Sunday Faith Reflection
For readings that will delight the amateur gardener.
The words of today’s readings are truly musical, at least for a gardener. Isaiah gets right down into the dirt:
For as the rain and the snow come down from heaven,
and do not return there until they have watered the earth,
making it bring forth and sprout,
giving seed to the sower and bread to the eater,
so shall my word be that goes out from my mouth;
it shall not return to me empty,
but it shall accomplish that which I purpose,
and succeed in the thing for which I sent it.Isaiah 55:10-11
I’ve dabbled in various hobbies over the years, but gardening is probably the one that’s been most perennial and enduring. A summer without a garden would just be sad. Even when you’ve already seen it time and again, it’s still awe-inspiring to watch a tomato or squash plant move through its life cycle. To see that tiny shoot unfold into a thriving, productive plant. There really is a feeling that God’s fiat is being confirmed, joyfully, in each individual plant, another embodied example of the fruitfulness of his word. Not many things are as calming and serene as working in my garden, which in summer I do almost daily for at least a few minutes. There’s always a little something I can accomplish even in three or four spare minutes in the garden, and it always leaves me feeling refreshed, and more cheerful.

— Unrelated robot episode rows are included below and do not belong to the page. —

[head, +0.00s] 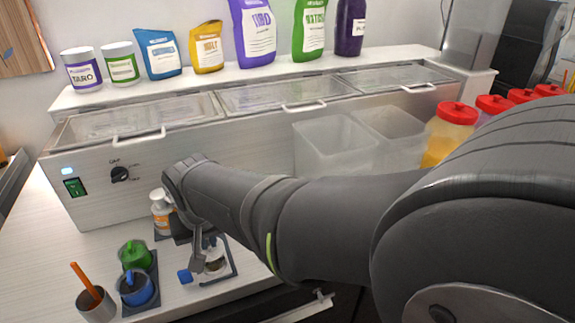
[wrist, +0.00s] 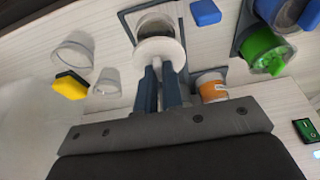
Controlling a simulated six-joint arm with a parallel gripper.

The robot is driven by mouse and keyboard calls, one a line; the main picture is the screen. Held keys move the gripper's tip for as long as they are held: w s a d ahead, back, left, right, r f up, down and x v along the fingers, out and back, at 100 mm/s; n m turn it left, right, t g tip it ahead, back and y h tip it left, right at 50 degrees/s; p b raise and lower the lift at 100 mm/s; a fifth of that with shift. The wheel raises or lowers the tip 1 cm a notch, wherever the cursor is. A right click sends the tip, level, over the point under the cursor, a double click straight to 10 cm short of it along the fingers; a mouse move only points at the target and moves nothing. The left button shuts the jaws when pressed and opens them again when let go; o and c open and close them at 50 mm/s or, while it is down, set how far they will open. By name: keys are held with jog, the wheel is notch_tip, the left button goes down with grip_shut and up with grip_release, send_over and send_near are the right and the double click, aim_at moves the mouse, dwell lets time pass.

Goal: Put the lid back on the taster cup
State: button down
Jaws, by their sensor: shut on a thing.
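In the wrist view, my gripper (wrist: 160,70) is shut on a round whitish lid (wrist: 160,49). The taster cup (wrist: 154,24) is a round cup with a dark inside, in a grey square frame (wrist: 128,24). The lid overlaps the near side of the cup's mouth in this view; I cannot tell whether they touch. In the head view, my gripper (head: 198,254) points down at the frame (head: 232,272), where the pale cup (head: 215,264) is partly hidden by the fingers. The lid is hard to make out there.
A blue block (head: 184,276) lies left of the frame. Green (head: 133,256) and blue (head: 136,288) lidded jars stand further left. A white bottle with an orange label (head: 160,212) stands behind. Clear cups (wrist: 74,52) and a yellow sponge (wrist: 70,86) show in the wrist view.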

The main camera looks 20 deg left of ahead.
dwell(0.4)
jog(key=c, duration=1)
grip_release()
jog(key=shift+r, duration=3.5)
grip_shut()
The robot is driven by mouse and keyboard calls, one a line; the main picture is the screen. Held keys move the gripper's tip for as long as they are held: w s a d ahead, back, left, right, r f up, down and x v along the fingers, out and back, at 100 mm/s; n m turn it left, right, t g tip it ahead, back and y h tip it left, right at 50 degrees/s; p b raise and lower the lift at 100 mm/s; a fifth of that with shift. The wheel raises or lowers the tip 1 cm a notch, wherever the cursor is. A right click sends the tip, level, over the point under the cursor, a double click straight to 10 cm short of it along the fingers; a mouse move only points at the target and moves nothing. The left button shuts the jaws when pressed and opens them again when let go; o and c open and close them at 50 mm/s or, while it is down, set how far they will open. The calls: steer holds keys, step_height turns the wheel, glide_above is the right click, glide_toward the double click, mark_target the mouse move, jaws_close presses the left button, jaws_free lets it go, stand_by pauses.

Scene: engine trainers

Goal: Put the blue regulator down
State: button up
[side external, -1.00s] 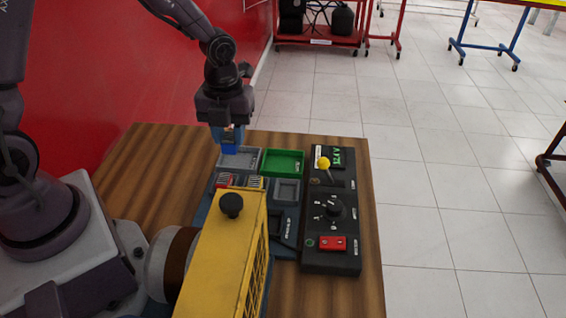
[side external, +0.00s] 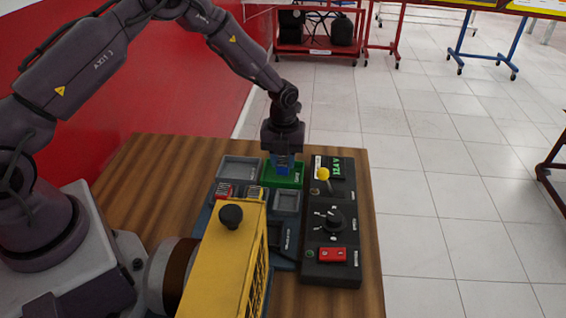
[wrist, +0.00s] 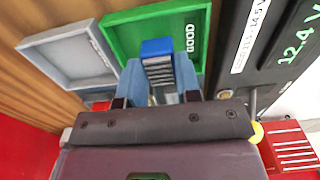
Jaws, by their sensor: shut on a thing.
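The blue regulator (wrist: 157,52) is a small block with a blue end and a grey ribbed face. It is between the fingers of my gripper (wrist: 155,90), which is shut on it. In the side view my gripper (side external: 283,162) points down over the green tray (side external: 296,182), with the regulator (side external: 282,168) at its tip. In the wrist view the green tray (wrist: 120,38), marked GOOD, lies beneath and beyond the regulator. I cannot tell whether the regulator touches the tray floor.
A grey tray (side external: 238,160) sits left of the green one and looks empty. A black control panel (side external: 318,268) with a yellow-knobbed lever (side external: 323,174) and a 12.4 V display stands close on the right. A yellow engine housing (side external: 222,262) is in front. Bare table lies left.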

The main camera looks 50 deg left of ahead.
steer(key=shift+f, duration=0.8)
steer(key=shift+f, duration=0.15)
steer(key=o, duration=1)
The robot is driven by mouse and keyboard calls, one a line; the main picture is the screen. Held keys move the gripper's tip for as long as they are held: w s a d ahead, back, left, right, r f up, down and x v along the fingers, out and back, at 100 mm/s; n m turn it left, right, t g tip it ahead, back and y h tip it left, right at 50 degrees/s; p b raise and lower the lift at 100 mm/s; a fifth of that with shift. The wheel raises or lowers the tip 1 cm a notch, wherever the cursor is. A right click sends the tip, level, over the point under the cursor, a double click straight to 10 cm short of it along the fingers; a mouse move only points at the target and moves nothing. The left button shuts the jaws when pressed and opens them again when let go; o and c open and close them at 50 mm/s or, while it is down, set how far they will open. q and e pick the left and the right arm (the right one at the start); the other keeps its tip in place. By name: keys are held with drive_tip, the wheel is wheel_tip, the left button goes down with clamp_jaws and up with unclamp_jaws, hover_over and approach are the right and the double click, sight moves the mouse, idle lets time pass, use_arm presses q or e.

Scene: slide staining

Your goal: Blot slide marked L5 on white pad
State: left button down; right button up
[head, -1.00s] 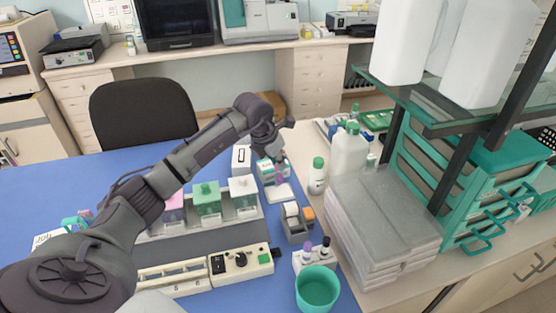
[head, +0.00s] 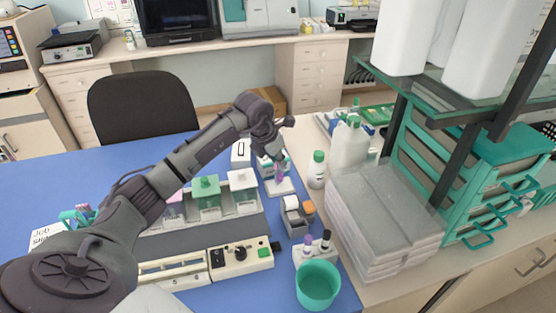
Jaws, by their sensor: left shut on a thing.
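My left gripper (head: 277,162) reaches over the far right part of the blue bench and points down. It is shut on a small, thin slide with a purple-pink patch (head: 281,176); its marking is too small to read. The slide is at the white pad (head: 283,189), a small pale block on the blue mat. I cannot tell whether the slide touches the pad. The gripper partly hides a green and white box behind it. My right gripper is not in view.
Staining jars with pink, green (head: 206,197) and white (head: 242,190) lids stand left of the pad. A grey dispenser (head: 294,218), a white bottle with green cap (head: 317,172), a teal cup (head: 317,285) and stacked grey trays (head: 385,215) are at the right.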

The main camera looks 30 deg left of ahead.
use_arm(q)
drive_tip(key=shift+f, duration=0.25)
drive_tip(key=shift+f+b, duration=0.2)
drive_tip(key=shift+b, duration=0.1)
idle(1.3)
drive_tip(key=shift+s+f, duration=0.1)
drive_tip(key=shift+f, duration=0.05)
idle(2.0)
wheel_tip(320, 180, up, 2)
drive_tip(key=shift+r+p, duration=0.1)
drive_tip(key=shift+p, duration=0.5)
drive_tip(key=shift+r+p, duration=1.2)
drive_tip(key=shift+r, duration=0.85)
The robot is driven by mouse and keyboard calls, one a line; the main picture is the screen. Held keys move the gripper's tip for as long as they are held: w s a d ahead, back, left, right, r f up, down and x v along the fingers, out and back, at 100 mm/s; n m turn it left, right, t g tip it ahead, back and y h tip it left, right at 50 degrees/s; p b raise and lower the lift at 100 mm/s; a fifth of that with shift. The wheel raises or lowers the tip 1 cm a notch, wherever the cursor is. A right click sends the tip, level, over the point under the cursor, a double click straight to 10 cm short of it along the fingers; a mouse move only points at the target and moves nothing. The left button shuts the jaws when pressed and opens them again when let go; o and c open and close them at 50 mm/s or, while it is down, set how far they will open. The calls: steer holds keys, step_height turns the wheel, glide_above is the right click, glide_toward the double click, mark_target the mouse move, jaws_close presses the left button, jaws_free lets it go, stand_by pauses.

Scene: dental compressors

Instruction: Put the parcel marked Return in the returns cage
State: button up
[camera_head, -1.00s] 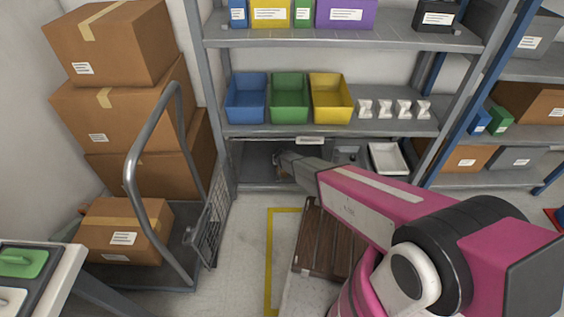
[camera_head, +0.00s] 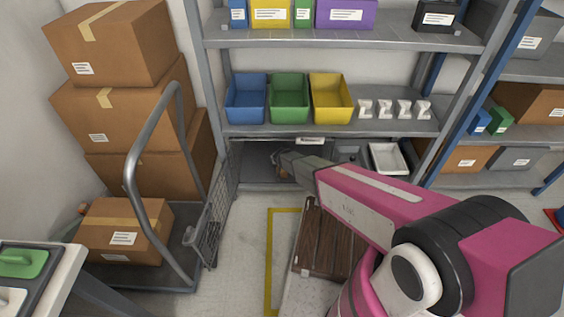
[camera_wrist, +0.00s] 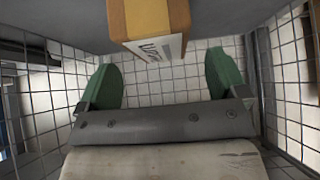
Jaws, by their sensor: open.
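In the wrist view, my gripper (camera_wrist: 163,70) has its two green fingers spread wide with nothing between them. A small brown parcel (camera_wrist: 148,22) with a yellowish band and a white label sits ahead of the fingers at the top edge, apart from them. The label has dark print that I cannot read clearly. Wire mesh of a cage (camera_wrist: 290,85) stands on both sides and behind. In the head view, my arm reaches to the low dark bay under the shelves, and the fingers are hard to make out. A grey mesh panel (camera_head: 212,222) stands left of it.
A cart (camera_head: 131,175) with a tubular handle holds a taped box (camera_head: 110,215) at the left, beside stacked cartons (camera_head: 115,45). Coloured bins (camera_head: 290,100) stand on the shelf above my arm. A white tray (camera_head: 388,160) and a wooden pallet (camera_head: 325,240) are near my arm.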

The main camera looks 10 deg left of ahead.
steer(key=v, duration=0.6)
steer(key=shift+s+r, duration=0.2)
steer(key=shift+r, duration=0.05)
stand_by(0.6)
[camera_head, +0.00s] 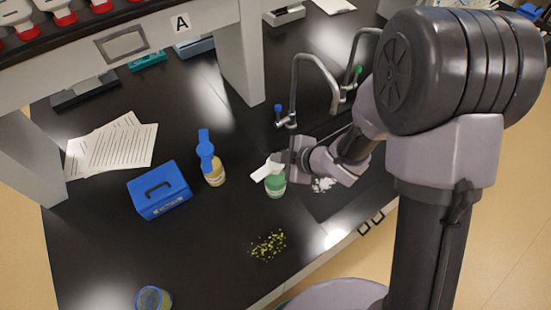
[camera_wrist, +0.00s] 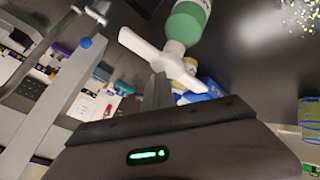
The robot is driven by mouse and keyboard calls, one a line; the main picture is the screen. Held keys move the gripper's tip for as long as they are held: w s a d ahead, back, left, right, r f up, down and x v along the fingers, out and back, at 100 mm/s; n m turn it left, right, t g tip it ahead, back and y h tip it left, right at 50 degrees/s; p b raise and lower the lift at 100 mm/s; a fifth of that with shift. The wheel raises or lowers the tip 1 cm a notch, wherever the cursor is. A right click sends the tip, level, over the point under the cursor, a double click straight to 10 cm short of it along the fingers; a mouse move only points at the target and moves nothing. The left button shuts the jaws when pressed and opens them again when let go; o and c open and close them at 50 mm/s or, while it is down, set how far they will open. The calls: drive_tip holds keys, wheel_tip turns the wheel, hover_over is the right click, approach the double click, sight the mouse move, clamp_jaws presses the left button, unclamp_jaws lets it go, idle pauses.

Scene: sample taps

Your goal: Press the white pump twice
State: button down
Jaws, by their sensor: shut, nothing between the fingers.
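The white pump (camera_head: 265,169) tops a green bottle (camera_head: 275,185) on the black bench. In the wrist view, the white pump head (camera_wrist: 140,45) lies across the top of the green bottle (camera_wrist: 188,22). My gripper (camera_head: 289,163) is beside the pump, on its right in the head view. In the wrist view, the shut fingers (camera_wrist: 158,88) overlap the pump head, with nothing held between them. I cannot tell whether they touch it.
A yellowish bottle (camera_head: 214,176) with a blue pump (camera_head: 205,150) stands left of the green one, beside a blue box (camera_head: 159,190). Metal taps (camera_head: 293,90) rise behind my gripper. Yellow-green bits (camera_head: 268,245) and a blue-rimmed cup (camera_head: 153,299) are in front.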

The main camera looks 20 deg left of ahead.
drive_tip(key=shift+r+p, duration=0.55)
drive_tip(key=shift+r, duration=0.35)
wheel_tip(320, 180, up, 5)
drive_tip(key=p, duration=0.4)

Eventually we get to the harvest, which absolutely feels to me like the visible manifestation of God’s love. There’s a bit of a sense of achievement, but really, it’s quite obvious to a gardener that she is merely a steward of a process that was ordained by someone else. Thus, when the harvest feels like a real gift. “Here, Rachel! I made you this beautiful tomato, enjoy.” The plant (along with the rain, soil etc.) has accomplished its purpose, the thing for which God sent it.
Moving on to the Gospel, we now get the parable of the sower, which I must acknowledge to be one of those passages that makes me feel a little bit good on those days when it seems like age and responsibility have mostly served to make me more scarred, less joyful and spontaneous, and less overall fit for the Kingdom of Heaven. It was easier to respond to Jesus “like a little child” when I was, in fact, a little child. But look! Here we get more of an ode to maturity. Don’t think of yourself as a worn-out sneaker or decrepit old chair; think of yourself as the mature tomato plant covered in beautiful fruits! Maybe you’re not wearing out, but rather ripening.
I think it’s probably fine to draw some encouragement from that thought, but of course one shouldn’t just sit around preening. (Especially in middle age when, in all probability, we’ve got miles to go before we sleep.) Our priest at Mass today suggested that, instead of thinking of the different seeds in the parable as categorically different kinds of people, we might imagine that all of us have different patches of soil in our own hearts, some stonier or with shallower soil, others weedier, others more fertile. That seems helpful to me. It still allows you to feel good (with humble gratitude, ideally) about the good fruits that the Christian life has already yielded. In my case: my marriage, my children, other warm human relationships, my writing career, and a lot of smaller but still beautiful things like my actual, physical garden. At the same time, you should also consider where resistance to grace might be stunting your growth, making you less fruitful than you could be. Where anxiety (the shallow soil) or worldly attachments or goals (the weeds that choke the healthy plant) might be impeding your moral growth. Where absorbing God’s word more fully might help you to bring a better harvest.
It’s good to think about those things. But also good I think, on a summer day in the garden, to look at the thriving plants and think, with hope, “For to those who have, more will be given, and they will have an abundance.” Thank you, Lord. You have surely always been generous to me.